Input material
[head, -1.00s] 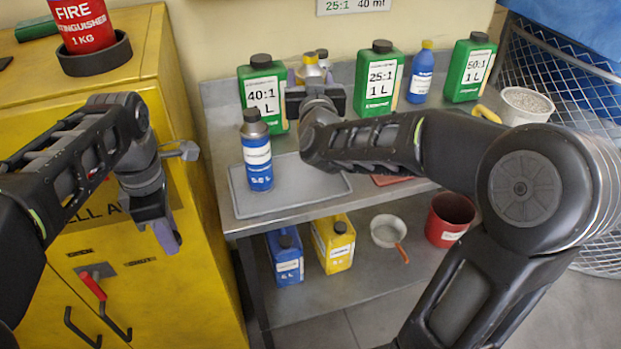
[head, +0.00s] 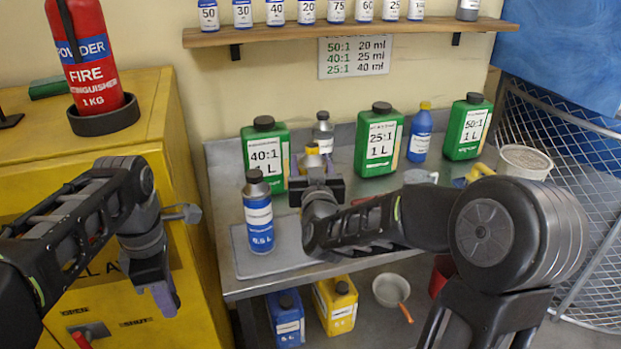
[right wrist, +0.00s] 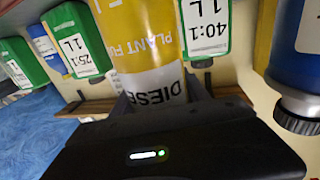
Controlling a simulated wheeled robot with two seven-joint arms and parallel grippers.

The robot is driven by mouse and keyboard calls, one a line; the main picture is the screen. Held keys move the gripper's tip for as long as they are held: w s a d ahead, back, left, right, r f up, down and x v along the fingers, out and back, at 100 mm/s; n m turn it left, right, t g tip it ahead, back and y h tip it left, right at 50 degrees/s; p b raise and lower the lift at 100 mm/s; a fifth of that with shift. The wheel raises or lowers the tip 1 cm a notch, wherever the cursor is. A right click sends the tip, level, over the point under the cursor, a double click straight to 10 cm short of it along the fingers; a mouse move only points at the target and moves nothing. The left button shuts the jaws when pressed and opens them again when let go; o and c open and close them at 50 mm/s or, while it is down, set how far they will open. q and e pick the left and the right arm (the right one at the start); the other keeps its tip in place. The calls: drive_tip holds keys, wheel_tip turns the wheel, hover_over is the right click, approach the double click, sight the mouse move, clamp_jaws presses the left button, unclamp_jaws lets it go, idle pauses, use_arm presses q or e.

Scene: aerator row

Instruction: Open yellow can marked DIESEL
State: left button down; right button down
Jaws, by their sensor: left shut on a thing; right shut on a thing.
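The yellow can marked DIESEL (right wrist: 150,50) fills the middle of the right wrist view, upside down there, with part of its lettering cut off. My right gripper (head: 315,172) is shut on it. In the head view only the can's top (head: 312,157) shows above the gripper; the rest is hidden. I cannot tell whether a cap is on it. My left gripper (head: 165,297) is in front of the yellow cabinet, well left of the can, and is shut on something too hidden to identify.
On the bench stand a blue bottle (head: 258,222), green cans 40:1 (head: 265,158), 25:1 (head: 379,143) and 50:1 (head: 467,130), and another blue bottle (head: 420,138). A lower shelf holds a yellow can (head: 336,308) and a blue can (head: 286,322). The yellow cabinet (head: 183,130) bounds the left.

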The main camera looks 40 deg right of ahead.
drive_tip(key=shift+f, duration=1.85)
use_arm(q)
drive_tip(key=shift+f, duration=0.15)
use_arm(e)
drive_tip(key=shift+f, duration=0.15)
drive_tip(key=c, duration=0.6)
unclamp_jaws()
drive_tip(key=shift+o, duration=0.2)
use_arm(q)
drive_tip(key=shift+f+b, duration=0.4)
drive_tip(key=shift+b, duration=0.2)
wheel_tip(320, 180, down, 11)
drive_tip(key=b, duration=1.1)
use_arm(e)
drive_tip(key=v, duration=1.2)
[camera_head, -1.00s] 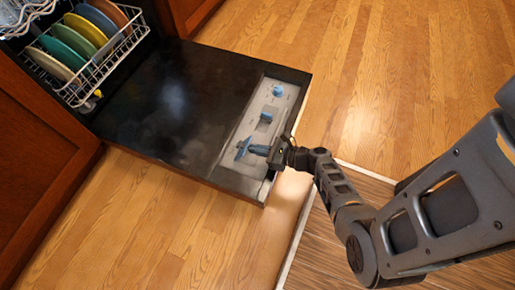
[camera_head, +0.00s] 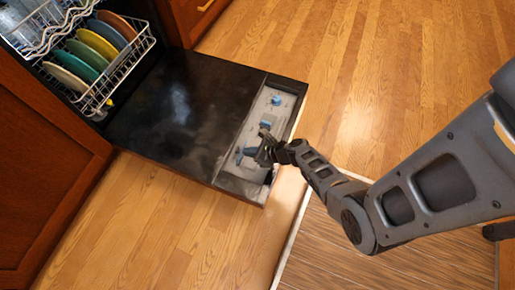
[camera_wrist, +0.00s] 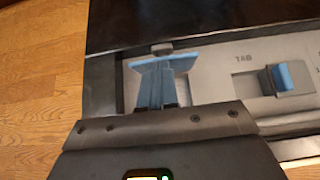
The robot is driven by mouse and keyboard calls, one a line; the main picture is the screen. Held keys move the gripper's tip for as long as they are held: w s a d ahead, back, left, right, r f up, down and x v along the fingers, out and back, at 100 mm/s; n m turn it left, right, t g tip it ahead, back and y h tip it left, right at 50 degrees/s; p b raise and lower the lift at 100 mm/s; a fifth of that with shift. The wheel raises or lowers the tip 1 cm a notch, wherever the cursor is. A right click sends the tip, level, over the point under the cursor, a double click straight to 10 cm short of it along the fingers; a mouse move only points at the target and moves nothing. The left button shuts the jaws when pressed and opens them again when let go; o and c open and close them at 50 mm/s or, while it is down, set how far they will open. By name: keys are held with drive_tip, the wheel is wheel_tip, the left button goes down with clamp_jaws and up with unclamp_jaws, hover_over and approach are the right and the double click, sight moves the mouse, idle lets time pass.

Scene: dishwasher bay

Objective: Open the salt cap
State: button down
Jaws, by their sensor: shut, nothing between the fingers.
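The salt cap (camera_head: 239,156), a blue part with a flat wing, sits near the lower end of the grey panel on the lowered dishwasher door. In the wrist view its wide blue wing (camera_wrist: 165,64) lies straight ahead of my gripper, above a narrower bluish upright part. My gripper (camera_head: 263,150) is shut and empty, close over the cap's right side. Its dark body (camera_wrist: 160,125) fills the bottom of the wrist view and hides what lies below. I cannot tell whether the fingertips touch the cap.
The blue tab slider (camera_head: 267,125) and a blue knob (camera_head: 276,100) are farther up the panel. The black door (camera_head: 185,105) lies open and level. A dish rack (camera_head: 105,88) with several coloured plates stands inside the dishwasher. Wooden floor is clear around the door.

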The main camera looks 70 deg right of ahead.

Problem details
Point out every line holding the string "State" and copy it.

Written solution
State: left button down; right button down
State: button down

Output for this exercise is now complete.